En Amérique latine, Catherine Walsh jette les bases d’une pédagogie décoloniale qu’elle appelle pédagogie interculturelle critique. La pédagogie interculturelle critique se situe dans la continuité de la pédagogie critique de Paulo Freire, mais en intégrant les apports de la pensée décoloniale. On peut se demander alors ce que pourrait être une pédagogie interculturelle critique en France.

 

On peut voir le processus de décolonisation comme un mouvement qui est plus ancien que la pensée décoloniale, mais qui n’est pas terminé:

le mouvement féministe, les mouvements anti-coloniaux peuvent être considérés comme des étape de ce processus de décolonisation, de lutte contre le régime de colonialité du pouvoir.

 

Mais la décolonisation n’est pas un processus achevé et elle consiste en particulier à admettre que la transmodernité suppose d’élargir l’universel des Lumières pour le rendre conforme à la réalité multiculturelle de la société française.

 

La transmodernité, en France, serait alors le dépassement-accomplissement du projet d’émancipation des Lumières sous l’effet de la critique et des luttes des subalternes.

 

Ainsi, une pédagogie décoloniale:

 

  • suppose de traiter les programmes d’histoire à partir du point de vue des subalternes.

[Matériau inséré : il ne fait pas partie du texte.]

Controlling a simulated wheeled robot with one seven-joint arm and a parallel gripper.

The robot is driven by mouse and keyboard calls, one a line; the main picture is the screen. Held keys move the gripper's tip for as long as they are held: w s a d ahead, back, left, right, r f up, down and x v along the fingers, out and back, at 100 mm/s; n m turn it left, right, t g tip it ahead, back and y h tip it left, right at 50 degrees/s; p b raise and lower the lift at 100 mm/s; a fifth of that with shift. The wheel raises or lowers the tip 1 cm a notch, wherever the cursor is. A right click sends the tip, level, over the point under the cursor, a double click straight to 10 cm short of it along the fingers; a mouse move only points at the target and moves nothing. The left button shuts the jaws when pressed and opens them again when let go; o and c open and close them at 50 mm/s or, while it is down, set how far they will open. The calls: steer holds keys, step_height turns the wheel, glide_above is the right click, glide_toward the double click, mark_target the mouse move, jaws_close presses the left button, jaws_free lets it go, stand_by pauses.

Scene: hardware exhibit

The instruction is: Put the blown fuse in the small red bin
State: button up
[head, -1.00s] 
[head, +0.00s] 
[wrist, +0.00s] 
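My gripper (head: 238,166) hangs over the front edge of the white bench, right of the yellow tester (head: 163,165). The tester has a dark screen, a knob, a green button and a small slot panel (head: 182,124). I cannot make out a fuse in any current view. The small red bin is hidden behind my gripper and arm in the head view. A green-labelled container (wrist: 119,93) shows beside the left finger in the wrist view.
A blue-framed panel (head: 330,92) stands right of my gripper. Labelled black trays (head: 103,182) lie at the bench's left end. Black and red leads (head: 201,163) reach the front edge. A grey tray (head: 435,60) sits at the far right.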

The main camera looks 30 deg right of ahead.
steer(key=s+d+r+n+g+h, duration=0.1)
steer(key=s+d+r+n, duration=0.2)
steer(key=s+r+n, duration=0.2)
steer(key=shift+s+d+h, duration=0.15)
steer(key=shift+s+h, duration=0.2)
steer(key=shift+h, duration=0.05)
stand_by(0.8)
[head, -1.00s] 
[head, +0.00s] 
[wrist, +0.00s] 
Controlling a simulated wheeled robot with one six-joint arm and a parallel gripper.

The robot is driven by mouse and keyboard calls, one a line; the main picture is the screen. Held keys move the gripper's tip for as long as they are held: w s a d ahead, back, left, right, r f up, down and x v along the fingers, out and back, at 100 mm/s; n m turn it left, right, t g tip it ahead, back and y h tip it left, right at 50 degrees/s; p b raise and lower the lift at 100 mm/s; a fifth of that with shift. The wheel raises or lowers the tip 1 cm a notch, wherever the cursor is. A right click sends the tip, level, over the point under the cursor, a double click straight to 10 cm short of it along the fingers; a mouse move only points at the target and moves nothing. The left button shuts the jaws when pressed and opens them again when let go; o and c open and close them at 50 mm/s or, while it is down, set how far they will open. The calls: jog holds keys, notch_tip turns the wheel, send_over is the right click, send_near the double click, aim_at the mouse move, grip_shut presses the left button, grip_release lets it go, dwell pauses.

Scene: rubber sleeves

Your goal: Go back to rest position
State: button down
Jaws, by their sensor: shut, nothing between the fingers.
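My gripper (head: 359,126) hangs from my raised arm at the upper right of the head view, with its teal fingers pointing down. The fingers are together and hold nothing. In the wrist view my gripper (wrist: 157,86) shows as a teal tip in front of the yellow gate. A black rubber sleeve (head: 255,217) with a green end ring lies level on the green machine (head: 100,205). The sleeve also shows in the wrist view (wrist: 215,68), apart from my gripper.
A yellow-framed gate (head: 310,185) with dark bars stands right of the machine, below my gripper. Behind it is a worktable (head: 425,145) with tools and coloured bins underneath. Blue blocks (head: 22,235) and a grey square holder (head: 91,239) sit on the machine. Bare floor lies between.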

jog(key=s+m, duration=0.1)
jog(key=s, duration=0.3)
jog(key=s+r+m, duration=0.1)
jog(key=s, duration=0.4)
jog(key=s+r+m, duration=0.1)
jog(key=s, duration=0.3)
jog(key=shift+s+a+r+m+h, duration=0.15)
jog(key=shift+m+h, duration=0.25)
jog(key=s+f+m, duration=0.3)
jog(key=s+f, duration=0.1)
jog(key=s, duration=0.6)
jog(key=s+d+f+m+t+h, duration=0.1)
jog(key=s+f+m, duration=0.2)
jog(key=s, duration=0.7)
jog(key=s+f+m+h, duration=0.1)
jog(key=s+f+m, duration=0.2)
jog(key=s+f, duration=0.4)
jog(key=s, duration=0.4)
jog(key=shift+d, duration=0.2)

Par exemple, on peut se demander dans quelle mesure il est légitime de traiter les colonisations à partir de la perspective de l’Europe (Subalterne studies).

 

  • on peut également s’interroger sur le fait de parler de “valeurs de la République” lorsque l’on traite de la lutte contre le racisme, le sexisme ou encore l’homophobie comme si la République française avait le monopole de ces valeurs. Cela suppose de traiter ces valeurs à partir de la perspective d’un dialogue interculturel (Enrique Dussel) si l’on considère qu’il s’agit de valeurs humaines et non pas uniquement françaises.

 

  • Décoloniser la pédagogie, cela supposerait sans doute également d’adopter une conception plus inclusive de la laïcité adaptée à une société multiculturelle (Jean Bauberot)

 

  • Cela suppose également de se soucier du ressenti des élèves filles, culturellement construit, relativement par exemple aux mathématiques et aux sciences. De ce fait, un enseignement de ces disciplines, qui intègre davantage d’histoire culturelle, peut leur être bénéfique.

 

  • Cela implique de déconstruire les implicites de la construction de la masculinité hégémonique dans ce qu’elle peut faire échec à l’acquisition des savoirs critiques. A contrario, cela suppose de déconstruire les implicites de la féminité dans ce qu’ils peuvent construire de soumission sociale.

 

  • Cela suppose de ne pas séparer les enseignements de sciences, de techniques et d’économie des enjeux éthiques et environnementaux qu’il posent de manière à ne pas s’en tenir à une conception limitée de la rationalité, mais de l’ouvrir à une rationalité humaniste.

 

  • Cela suppose d’enseigner plus explicitement afin que les élèves des milieux populaires, qui sont moins connivents avec le système scolaire, puissent être moins en situation d’échec. (Bourdieu)

 

 

  • Cela suppose de repenser les rapports d’autorité au sein de la classe à partir du dialogisme critique (Freire): à savoir un mode d’interaction entre l’enseignant et les élèves, organisé autour du questionnement, qui favorise un rapport critique aux savoirs.